「私は番外の人間ですので余り発言しないつもりでしたが、それでも会議の途中で思わず少し口出ししてしまい申し訳ありません(笑)。」というような前口上で、私が議長に指名されて、しめくくりの挨拶をした。
新しい歴史教科書をつくる会第8回定期総会が9月25日午後1:00~4:00虎の門パストラルの大会議場で開かれた。全国から集まった約200人の正会員が熱心に討議をくり広げた。成功とはいえない採択のにがい結果にも拘わらず、会の空気は快活で、気力もあり、ひたむきに前向きだった。
ただ私の心の中には、17日の全国活動者会議で北陸のある県の代表から聞いたことばが重苦しくのしかかっていた。北陸は圧倒的な保守地盤である。日教組もほとんど力がない。日の丸・君が代も抵抗なく励行されている。というのに、彼はドアをこじ開けることができなかった。
開けようとすると、立ち塞がるある暗いものの影がある。ぞっとする。「それは何ですか」と質問する人がいた。「分りません。教師の世界の閉ざされたメンタリティー、そう言ってしまえば簡単です。そういうものでもない。それは闇のようなものです。」「教科書業界の利権でしょう?」と別の人が質問した。「そうかもしれません。しかしもっと何か奥深いもの、遠いものと絡んでいる。威圧するものがある。地元をよく知るわれわれがこの年齢になって今年初めてぶつかった説明のできない壁です。」
以上は総会の一週間ほど前に聞いた話である。今回の採択の不首尾を象徴するような話だった。

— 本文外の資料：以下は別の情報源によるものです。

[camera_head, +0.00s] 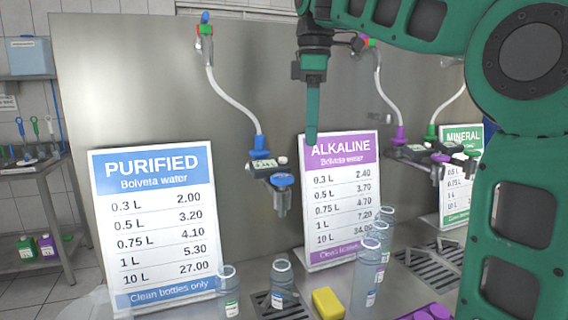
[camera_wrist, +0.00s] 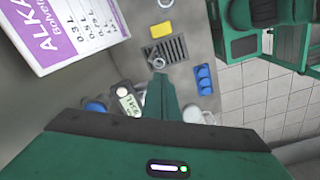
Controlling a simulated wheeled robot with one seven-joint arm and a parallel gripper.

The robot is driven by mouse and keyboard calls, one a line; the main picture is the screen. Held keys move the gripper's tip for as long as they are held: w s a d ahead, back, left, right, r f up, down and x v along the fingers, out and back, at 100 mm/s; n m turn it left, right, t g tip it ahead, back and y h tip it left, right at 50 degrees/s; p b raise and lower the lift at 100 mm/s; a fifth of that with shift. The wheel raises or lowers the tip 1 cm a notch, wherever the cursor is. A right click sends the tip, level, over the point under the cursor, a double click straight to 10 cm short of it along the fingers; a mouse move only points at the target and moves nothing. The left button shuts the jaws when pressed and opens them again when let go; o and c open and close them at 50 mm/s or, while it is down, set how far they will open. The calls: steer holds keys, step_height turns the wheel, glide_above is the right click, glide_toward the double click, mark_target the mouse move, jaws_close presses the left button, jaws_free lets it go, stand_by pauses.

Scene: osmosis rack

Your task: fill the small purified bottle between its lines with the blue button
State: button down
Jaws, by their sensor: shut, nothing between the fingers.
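My gripper (camera_head: 312,138) points down in front of the alkaline sign, its green fingers together and empty, above and right of the purified dispenser. Its fingers also show in the wrist view (camera_wrist: 158,80). The purified dispenser's blue button (camera_head: 281,180) sits on its head, beside a small display (camera_head: 264,164); the gripper is apart from it. A small clear bottle (camera_head: 283,288) stands upright below the nozzle (camera_head: 281,205), at the drain grate. Its fill lines and water level are too small to make out. Another small bottle (camera_head: 229,297) stands to its left.
The purified sign (camera_head: 155,225) stands at left, the alkaline sign (camera_head: 340,200) behind my gripper. Several taller bottles (camera_head: 365,280) stand right of a yellow block (camera_head: 328,303). The alkaline dispenser (camera_head: 412,153) hangs farther right. Open space lies between gripper and purified dispenser.

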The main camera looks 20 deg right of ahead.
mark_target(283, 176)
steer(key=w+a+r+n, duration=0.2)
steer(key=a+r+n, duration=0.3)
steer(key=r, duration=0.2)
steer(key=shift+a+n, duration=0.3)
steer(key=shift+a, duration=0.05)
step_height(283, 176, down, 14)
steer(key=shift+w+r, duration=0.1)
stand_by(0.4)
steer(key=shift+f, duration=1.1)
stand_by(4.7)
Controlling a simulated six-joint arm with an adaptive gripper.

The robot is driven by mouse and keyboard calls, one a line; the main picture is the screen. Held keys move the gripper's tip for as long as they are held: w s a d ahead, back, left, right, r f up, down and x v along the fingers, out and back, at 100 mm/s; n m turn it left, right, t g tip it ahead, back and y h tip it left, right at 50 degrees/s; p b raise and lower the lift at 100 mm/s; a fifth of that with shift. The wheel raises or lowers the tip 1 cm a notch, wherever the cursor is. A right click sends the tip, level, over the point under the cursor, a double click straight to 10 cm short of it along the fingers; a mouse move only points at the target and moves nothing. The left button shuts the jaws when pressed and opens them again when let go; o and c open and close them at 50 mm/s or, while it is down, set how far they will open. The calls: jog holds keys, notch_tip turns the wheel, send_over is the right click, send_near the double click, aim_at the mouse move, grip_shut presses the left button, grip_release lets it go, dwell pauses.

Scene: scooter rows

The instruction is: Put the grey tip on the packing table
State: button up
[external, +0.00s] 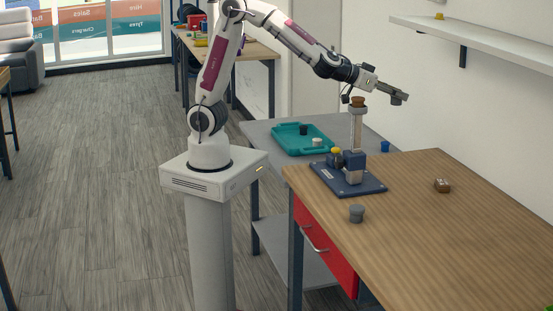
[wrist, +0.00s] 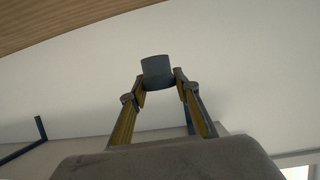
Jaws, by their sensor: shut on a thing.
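A dark grey cylinder (wrist: 158,70), which looks like the grey tip, is between the two fingertips of my gripper (wrist: 159,84) in the wrist view. My gripper is shut on it. In the external view my gripper (external: 394,94) is high up, right of the stand's post, with the dark piece (external: 398,100) small at its end. Two work surfaces show: a wooden-topped table (external: 440,235) with a red drawer, and a grey table (external: 262,130) behind it. I cannot tell which is the packing table.
A blue stand (external: 372,187) with a tall post and brown top (external: 358,101) rises below my gripper. A teal tray (external: 290,147) with small pieces lies on the grey table, near a blue cup (external: 384,146). A brown block (external: 442,185) sits right. The wooden top's front right is clear.

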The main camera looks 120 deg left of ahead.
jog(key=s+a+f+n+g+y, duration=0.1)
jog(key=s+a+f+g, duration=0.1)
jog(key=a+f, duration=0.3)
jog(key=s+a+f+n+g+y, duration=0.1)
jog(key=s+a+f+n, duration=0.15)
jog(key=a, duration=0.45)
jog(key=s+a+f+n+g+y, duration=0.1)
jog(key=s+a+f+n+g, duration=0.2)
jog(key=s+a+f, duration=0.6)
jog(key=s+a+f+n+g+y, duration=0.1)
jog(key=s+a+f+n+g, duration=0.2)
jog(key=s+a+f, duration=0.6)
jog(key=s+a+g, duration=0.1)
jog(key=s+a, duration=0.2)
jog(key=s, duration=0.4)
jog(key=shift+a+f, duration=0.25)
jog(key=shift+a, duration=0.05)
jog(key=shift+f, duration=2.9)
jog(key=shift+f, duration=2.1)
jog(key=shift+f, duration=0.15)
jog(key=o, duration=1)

総会でもさまざまな角度から「壁」が語られ、議論された。しかし総会では「壁」を動かないもの、毀せないものだとは誰も考えていなかった。私は最後の挨拶を求められていた。
「本日はご参集のみなさま、ありがとうございます。熱心なご討議も、また各種議案のご可決にも感謝申し上げます。さて、私は本日の会の終結にあたり三つほど夢を語ってみたいと思います。夢ですから多少無責任ですが、お許し下さい。
教科書法の制定を求める運動が確認されました。教育委員会制度の見直し、権限の明確化ということですが、教師上りはレイマンコントロールの趣旨からいって教育委員にはなれないという法的とりきめがきちんとなされるのが望ましいのです。そういうことは先ほどもどなたかが仰言っていました。私は加えて、教科書販売に関し出版社の営業活動がいっさい禁止されるべきだと思います。道路や橋の談合についてあれほど世間は騒いでいます。しかし、談合の弊害が教科書においてはるかに著しいことは、道路や橋の比ではないのです。公正取引委員会がこれを黙認し、放置しているのはおかしい。
教科書会社の営業が禁止されることになれば、東京書籍の営業マン150人が全員解雇されることになります(笑)。扶桑社にも迷惑をかけないで、対等に採択戦に臨める。まあ、いいことばかりです。